1 Terms of contract
Statements made during the course of negotiations could amount to a contractual term or a representation.
It is important to know whether a particular statement is a contractual term or if it is a representation as this will determine the appropriate cause of action and remedy available. It may be difficult to establish which statements made in negotiating the contract amount to terms and which statements are merely representations
Representation is something which induces others to enter in the contract but does not become a part of the contract.
Case law: Rout ledge v grant 1954
Term is the condition which is explicitly stated in an agreement and it becomes the part of a valid contract.

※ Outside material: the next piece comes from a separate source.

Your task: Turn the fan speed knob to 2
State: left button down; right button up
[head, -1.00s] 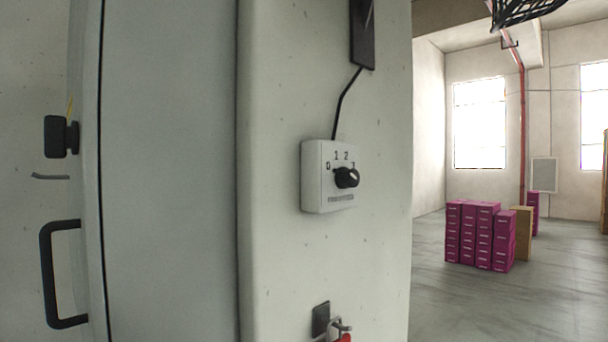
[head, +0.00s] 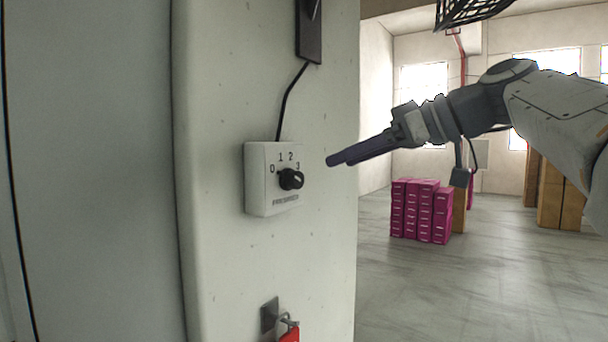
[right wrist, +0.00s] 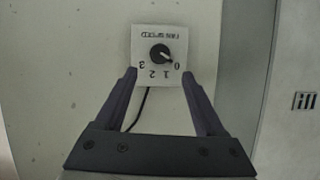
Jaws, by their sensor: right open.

Condition to pay £500 to purchase car, now in this payment of £500 is the term of the contract to purchase car.
Case law: Bannerman v white 1861
1.3 Difference between term and representation
it is important to distinguish between term and representation because different remedies of damages are available for the breach of contract or the breach of mere representation
In deciding whether a statement amounts to a term or representation the courts look at four factors
- Relative knowledge of expertise
- Reliance or importance of the statement
- Evidence or strength of the statement
1.3.1 Relative knowledge of expertise
Does one party have expert knowledge of the subject matter? In our example, if a car dealer tells you something about a car, it’s more likely to be a term; but if you tell the dealer something, it’s more likely to be a representation
Case law: Dick Bentley production v Arnold smith motors 1965
1.3.2 Reliance or importance of the statement
Did one party obviously rely on what was said when they entered into the contract?
1.3.3 Evidence or strength of the statement
If it’s strong, it’s more likely to be a term (unless both parties understood that it wasn’t!).
Did the statement immediately precede the making of the contract?